Nida Öz’ün bu söylediklerinden sonra ne yazılabilir başka bilemiyorum. Ama şunu söylemek isterim: Sanat, edebiyat yaşam boyu süren uzun bir yürüyüştür... Bu yürüyüş, sıradan gibi görünen ve aslında hiç de sıradan olmayan güçlü adımlarla başlar. Adımların güçlüğü, sanatçının yeteneğine bağlıdır ve doğru zamanda, doğru yerde, doğru adımı atmak bir hünerdir. Bu hüner ise ancak gerçek sanatçılarda bulunur.

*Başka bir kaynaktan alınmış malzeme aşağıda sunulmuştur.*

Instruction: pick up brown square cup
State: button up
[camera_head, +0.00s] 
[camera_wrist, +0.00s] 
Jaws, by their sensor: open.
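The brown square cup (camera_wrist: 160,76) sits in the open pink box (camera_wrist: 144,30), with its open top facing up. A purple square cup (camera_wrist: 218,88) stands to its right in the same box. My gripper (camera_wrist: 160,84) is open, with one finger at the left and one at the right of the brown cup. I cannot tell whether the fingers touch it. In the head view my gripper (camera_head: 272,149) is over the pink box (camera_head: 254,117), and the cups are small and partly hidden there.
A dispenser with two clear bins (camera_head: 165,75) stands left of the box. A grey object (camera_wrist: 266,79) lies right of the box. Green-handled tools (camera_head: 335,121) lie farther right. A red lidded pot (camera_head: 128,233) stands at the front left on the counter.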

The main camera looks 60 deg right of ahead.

Sanat maskesi altında iş yapanları; zaman siler süpürür!.. 

Sevgili okur, şair, yazar dost bu sanal kirlilikte soluklanacağın veya ürün yollayacağın yeri iyi seç ve en önemlisi usunu, ruhunu, kendini koru; olduğun yerde ol, durduğun yerde ol; olmadığın/olmaman gereken yerde olma!.. Çünkü, zaman her şeyin fotoğrafını çekiyor!.. Şu an’ın bile... Emin ol!..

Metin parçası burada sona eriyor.